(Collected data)
<<<<

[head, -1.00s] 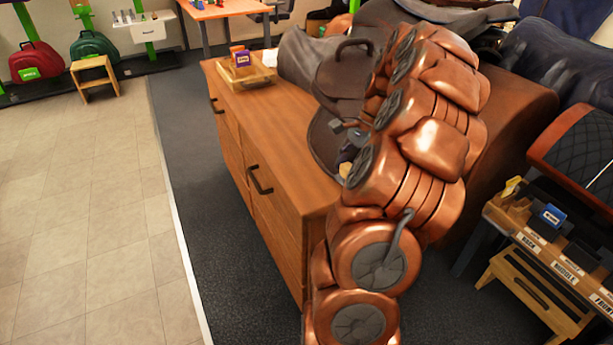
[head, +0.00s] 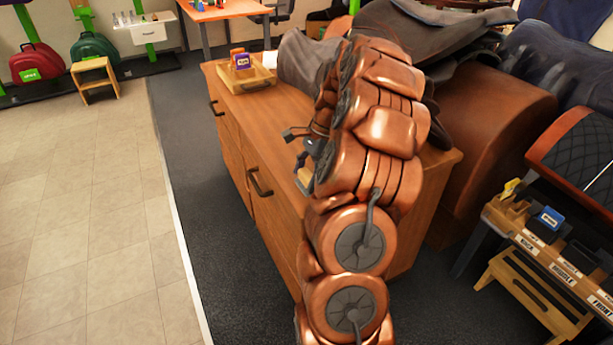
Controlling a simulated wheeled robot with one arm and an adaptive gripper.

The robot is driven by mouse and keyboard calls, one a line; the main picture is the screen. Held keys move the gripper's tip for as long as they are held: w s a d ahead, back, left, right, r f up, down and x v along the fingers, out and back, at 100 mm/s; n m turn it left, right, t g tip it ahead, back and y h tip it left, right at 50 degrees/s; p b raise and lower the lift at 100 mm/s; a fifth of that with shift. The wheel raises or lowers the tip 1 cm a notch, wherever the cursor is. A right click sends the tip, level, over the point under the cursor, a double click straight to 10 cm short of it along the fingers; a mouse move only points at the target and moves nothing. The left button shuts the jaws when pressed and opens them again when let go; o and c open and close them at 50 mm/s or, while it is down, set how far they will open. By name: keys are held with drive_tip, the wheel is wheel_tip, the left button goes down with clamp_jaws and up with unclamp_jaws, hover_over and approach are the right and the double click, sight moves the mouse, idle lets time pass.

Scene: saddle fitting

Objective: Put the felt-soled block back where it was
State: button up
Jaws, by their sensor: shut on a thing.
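My gripper (head: 303,163) is in the head view, left of my copper arm and above the wooden cabinet's top. It is shut on a small block (head: 305,181), of which a pale tan part shows under the dark fingers. The arm hides much of it, and I cannot see its sole clearly. At the right stands a rack (head: 553,262) with compartments labelled along its front, MIDDLE and FRONT among the labels. A yellow block (head: 511,187) and a blue block (head: 550,218) sit in it. Other compartments look dark.
The wooden cabinet (head: 262,128) carries a tray (head: 264,79) with orange and purple blocks at its far end. A dark saddle (head: 420,40) lies behind my arm. A wooden step stool (head: 525,290) stands below the rack. The tiled floor at left is clear.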

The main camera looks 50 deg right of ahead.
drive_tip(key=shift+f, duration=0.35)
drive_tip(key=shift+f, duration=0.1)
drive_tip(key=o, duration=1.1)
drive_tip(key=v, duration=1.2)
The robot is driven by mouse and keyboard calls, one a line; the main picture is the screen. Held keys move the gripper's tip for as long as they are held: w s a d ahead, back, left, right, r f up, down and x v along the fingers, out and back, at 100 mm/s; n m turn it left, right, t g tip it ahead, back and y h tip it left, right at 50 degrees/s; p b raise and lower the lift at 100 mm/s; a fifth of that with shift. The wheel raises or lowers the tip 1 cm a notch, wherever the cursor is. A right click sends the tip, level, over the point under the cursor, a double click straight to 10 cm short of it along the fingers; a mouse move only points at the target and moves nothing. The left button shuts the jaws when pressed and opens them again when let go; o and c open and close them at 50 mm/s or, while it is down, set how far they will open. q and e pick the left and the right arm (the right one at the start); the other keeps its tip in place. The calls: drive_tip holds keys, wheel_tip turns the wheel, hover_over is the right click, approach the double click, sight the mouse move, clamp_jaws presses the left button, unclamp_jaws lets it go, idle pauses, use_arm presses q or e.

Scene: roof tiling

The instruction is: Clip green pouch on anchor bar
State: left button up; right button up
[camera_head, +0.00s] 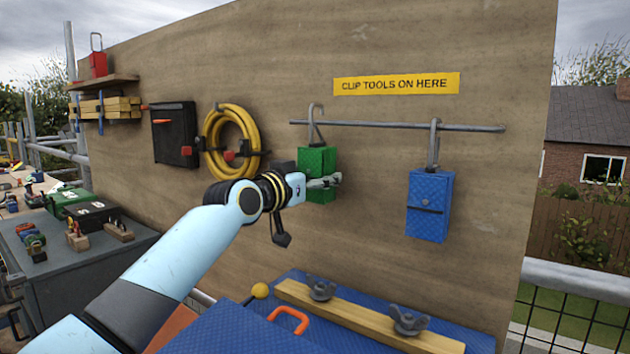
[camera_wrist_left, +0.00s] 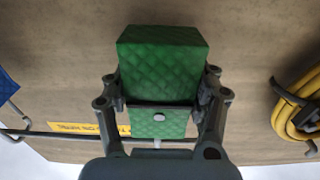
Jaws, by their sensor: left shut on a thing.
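The green pouch (camera_head: 317,161) is upright in front of the board, with its grey hook (camera_head: 313,118) rising past the anchor bar (camera_head: 381,125). The hook's top shows above the bar; I cannot tell whether it rests on the bar. My left gripper (camera_head: 324,182) is shut on the pouch's lower half. In the left wrist view the quilted pouch (camera_wrist_left: 162,70) sits between the two fingers (camera_wrist_left: 160,92), and the bar (camera_wrist_left: 62,135) runs behind it. The hook is mostly hidden there. My right gripper is not in view.
A blue pouch (camera_head: 429,205) hangs from the bar's right part. A yellow hose coil (camera_head: 242,146) and a black case (camera_head: 174,134) are on the board to the left. A yellow sign (camera_head: 397,84) is above the bar. The bar between the pouches is free.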

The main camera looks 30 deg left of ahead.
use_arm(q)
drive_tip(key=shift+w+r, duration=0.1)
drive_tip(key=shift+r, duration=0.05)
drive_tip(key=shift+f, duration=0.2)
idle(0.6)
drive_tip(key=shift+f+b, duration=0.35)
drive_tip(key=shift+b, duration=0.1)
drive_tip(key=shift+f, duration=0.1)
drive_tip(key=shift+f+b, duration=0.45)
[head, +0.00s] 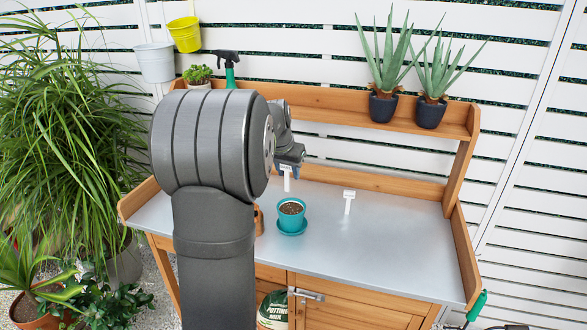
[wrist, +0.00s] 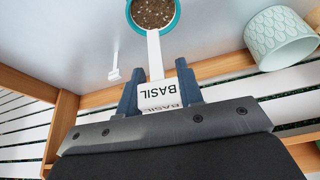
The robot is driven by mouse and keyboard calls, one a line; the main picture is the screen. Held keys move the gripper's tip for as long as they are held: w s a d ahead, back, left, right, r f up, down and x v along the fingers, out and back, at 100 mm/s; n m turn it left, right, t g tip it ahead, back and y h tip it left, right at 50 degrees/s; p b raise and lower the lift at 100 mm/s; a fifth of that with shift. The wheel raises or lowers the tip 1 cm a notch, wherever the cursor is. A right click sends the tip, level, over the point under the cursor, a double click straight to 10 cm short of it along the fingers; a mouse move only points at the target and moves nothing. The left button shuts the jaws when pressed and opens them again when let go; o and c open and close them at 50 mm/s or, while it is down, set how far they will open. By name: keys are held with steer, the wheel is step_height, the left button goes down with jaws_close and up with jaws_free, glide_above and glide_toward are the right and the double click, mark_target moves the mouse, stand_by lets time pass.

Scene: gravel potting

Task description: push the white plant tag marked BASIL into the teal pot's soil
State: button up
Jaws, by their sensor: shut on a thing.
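My gripper (head: 291,160) is shut on the white BASIL tag (wrist: 156,72) by its wide head, above the bench and behind the teal pot. The tag's lettering reads upside down in the wrist view, and its stake points toward the pot. In the head view the tag (head: 287,171) shows just below the fingers. The teal pot (head: 291,221) holds brown soil (head: 291,208) and stands on a teal saucer (head: 302,231). In the wrist view the soil (wrist: 152,12) shows at the top, with the stake's tip near the pot's rim. Whether they touch is unclear.
Another white tag (head: 348,203) is on the grey bench top (head: 390,250), right of the pot; its marking is unreadable. A pale green patterned pot (wrist: 280,40) is right in the wrist view. An orange-brown object (head: 259,219) is partly hidden by my arm. The bench's right side is clear.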

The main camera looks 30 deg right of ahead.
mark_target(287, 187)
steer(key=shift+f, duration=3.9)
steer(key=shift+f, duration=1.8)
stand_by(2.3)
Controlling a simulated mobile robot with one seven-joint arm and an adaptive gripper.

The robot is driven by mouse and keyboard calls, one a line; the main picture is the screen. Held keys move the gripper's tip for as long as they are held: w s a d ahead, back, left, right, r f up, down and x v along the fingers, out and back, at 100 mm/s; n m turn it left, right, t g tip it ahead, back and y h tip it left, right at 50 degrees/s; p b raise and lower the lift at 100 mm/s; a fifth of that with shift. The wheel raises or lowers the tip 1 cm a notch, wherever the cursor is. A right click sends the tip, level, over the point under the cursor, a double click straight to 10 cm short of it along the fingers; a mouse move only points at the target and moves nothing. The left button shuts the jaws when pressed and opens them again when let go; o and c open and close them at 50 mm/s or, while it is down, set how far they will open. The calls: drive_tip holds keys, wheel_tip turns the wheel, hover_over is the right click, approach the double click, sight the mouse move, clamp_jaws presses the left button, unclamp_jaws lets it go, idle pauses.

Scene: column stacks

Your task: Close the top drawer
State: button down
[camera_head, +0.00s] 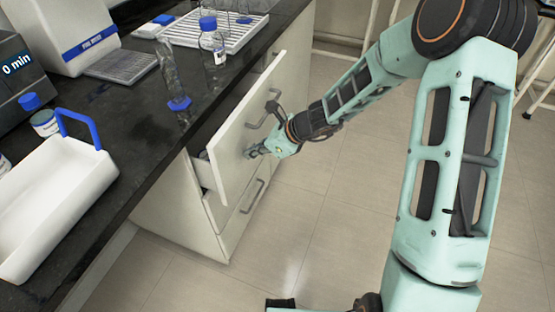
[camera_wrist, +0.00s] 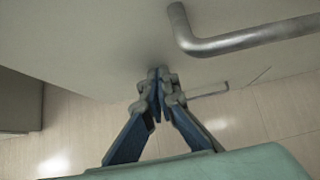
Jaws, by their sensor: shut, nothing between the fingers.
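The top drawer (camera_head: 238,142) is partly open, standing out from the cabinet below the black counter. Its grey bar handle (camera_head: 264,113) is on the drawer front, and the handle shows large in the wrist view (camera_wrist: 245,42). My gripper (camera_head: 252,152) is shut and empty, with its tips at the drawer front, below the handle. In the wrist view my gripper (camera_wrist: 158,75) points at the pale drawer front (camera_wrist: 100,45). The tips look very close to it; I cannot tell for sure whether they touch. The drawer's inside is mostly hidden.
A lower drawer (camera_head: 243,208) with its own handle is shut below. The counter (camera_head: 110,110) holds a white tray with a blue handle (camera_head: 60,200), a blue-capped bottle (camera_head: 212,42) and a glass cylinder (camera_head: 172,75). The tiled floor (camera_head: 300,225) is clear.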

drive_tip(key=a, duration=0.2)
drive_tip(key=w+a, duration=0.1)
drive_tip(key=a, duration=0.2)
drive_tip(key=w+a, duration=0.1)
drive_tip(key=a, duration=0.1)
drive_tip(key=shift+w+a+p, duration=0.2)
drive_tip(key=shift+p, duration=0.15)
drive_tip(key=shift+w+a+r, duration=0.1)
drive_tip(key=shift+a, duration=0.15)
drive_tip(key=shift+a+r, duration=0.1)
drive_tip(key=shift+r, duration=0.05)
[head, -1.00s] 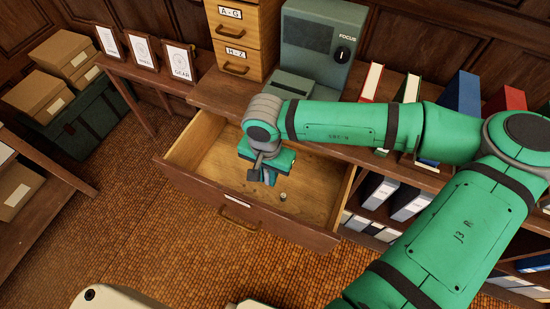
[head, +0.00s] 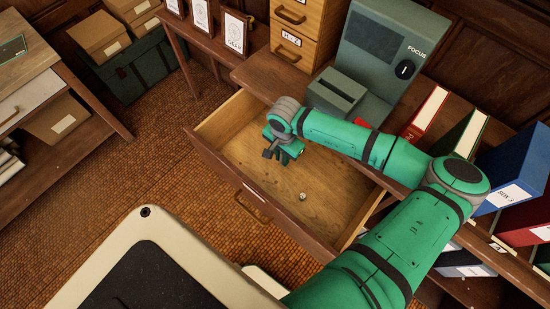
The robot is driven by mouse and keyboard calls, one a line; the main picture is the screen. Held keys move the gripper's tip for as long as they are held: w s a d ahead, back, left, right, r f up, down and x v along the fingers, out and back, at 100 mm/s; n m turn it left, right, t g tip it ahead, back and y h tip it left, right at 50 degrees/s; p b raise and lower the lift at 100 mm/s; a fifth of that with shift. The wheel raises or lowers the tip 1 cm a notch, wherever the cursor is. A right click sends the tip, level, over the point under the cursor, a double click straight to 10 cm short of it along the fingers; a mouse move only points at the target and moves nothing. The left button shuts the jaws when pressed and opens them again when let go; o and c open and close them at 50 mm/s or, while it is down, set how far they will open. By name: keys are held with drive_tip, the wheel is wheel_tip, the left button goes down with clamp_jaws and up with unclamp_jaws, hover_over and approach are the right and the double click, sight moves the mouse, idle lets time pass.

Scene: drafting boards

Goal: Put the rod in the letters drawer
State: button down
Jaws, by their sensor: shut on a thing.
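The open wooden drawer (head: 213,166) sticks out from under the desk top in the head view. A pale label on its front is too small to read. My gripper (head: 284,158) is over the back left part of the drawer, pointing down. It is shut on a thing, taken to be the rod, but the arm's end hides the jaws and what they hold. A small pale metallic piece (head: 302,196) shows over the drawer floor, apart from the gripper. I cannot tell what it is.
A grey device marked FOCUS (head: 386,60) and a wooden file cabinet (head: 292,45) stand on the desk behind the drawer. Binders (head: 428,112) stand to the right. A side table (head: 38,88) is at the left. Open floor (head: 140,165) lies left of the drawer.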

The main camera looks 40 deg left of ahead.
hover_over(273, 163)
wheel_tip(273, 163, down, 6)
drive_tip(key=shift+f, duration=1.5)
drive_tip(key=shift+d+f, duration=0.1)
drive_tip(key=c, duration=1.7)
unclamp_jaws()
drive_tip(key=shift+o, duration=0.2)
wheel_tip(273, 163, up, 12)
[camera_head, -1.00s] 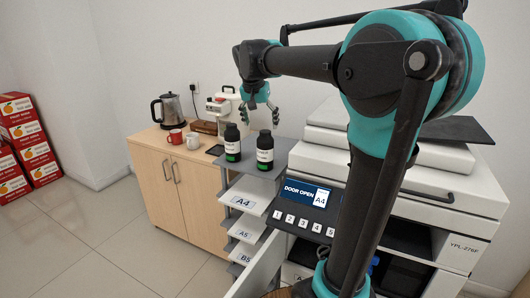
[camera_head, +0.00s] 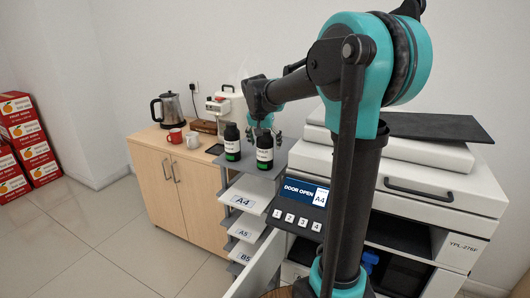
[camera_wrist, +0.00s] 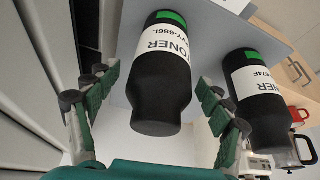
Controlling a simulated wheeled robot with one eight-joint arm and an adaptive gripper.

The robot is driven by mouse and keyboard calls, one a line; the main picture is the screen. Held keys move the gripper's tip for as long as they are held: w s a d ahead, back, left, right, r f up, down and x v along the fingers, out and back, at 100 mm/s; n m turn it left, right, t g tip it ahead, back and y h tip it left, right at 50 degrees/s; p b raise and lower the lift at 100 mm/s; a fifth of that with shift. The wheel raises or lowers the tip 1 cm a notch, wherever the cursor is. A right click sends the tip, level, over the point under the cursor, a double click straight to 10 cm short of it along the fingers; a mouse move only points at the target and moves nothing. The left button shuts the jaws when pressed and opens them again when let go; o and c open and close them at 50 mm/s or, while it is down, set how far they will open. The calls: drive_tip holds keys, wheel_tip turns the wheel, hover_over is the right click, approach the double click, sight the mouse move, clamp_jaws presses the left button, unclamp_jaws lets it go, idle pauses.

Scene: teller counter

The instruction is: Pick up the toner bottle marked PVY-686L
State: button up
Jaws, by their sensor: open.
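The black toner bottle (camera_head: 264,152) marked PVY-686L is the right one of two standing on the grey shelf top. In the wrist view this bottle (camera_wrist: 162,85) appears upside down, its white TONER label showing "VY-686L" with the start cut off. My gripper (camera_head: 262,132) is open, with its fingers behind and on both sides of the bottle's upper part in the head view. In the wrist view the open fingers (camera_wrist: 155,88) stand left and right of the bottle, with gaps. A second black bottle (camera_head: 232,143), its label ending in "074F" (camera_wrist: 258,98), stands close beside it, just beyond one finger.
The grey shelf unit (camera_head: 286,148) has trays marked A4, A5 and B5. The printer (camera_head: 440,185) stands right, with an open door (camera_head: 258,270). A wooden cabinet (camera_head: 195,205) at left holds a kettle (camera_head: 167,108), cups and an appliance.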

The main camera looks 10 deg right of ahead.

>>>>

Each line in the listing above either holds the string "joint" or does not; state how many do, giving the number only.

2